| Exercise requirements |
Quote all of the data that follows exactly as written, skipping the images.

| Information supplied |
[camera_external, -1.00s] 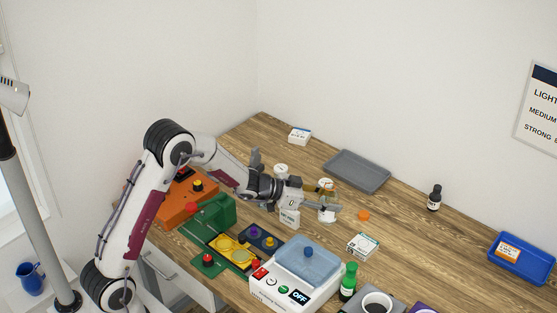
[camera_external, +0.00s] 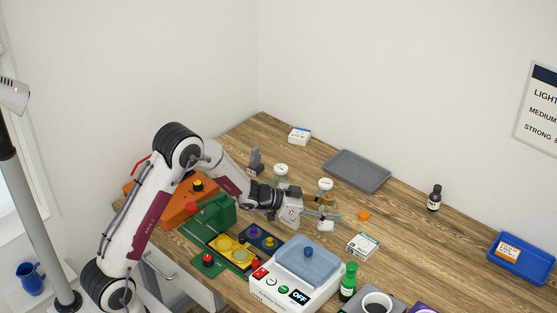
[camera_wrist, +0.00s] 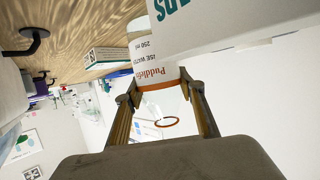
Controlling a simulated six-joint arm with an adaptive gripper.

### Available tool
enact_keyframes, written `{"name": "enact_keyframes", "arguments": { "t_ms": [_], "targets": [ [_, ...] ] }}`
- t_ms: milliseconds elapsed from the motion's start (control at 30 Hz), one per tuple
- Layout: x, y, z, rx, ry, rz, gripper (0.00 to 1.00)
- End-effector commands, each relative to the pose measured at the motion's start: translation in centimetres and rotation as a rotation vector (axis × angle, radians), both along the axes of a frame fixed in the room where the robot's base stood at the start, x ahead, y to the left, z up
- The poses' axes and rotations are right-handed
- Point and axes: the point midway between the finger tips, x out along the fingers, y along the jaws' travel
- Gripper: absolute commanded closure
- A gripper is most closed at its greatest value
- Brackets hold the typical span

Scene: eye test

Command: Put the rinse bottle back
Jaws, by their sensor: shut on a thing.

| Completed task |
[camera_external, -1.00s] 
[camera_external, +0.00s] 
[camera_wrist, +0.00s] 
Controlling a simulated six-joint arm with an adaptive gripper.

### Available tool
enact_keyframes, written `{"name": "enact_keyframes", "arguments": { "t_ms": [_], "targets": [ [_, ...] ] }}`
- t_ms: milliseconds elapsed from the motion's start (control at 30 Hz), one per tuple
- Layout: x, y, z, rx, ry, rz, gripper (0.00 to 1.00)
- End-effector commands, each relative to the pose measured at the motion's start: translation in centimetres and rotation as a rotation vector (axis × angle, radians), both along the axes of a frame fixed in the room where the robot's base stood at the start, x ahead, y to the left, z up
- The poses' axes and rotations are right-handed
- Point and axes: the point midway between the finger tips, x out along the fingers, y along the jaws' travel
- Gripper: absolute commanded closure
- A gripper is most closed at its greatest value
- Brackets hold the typical span

Scene: eye test

Command: Put the rinse bottle back
Jaws, by their sensor: shut on a thing.

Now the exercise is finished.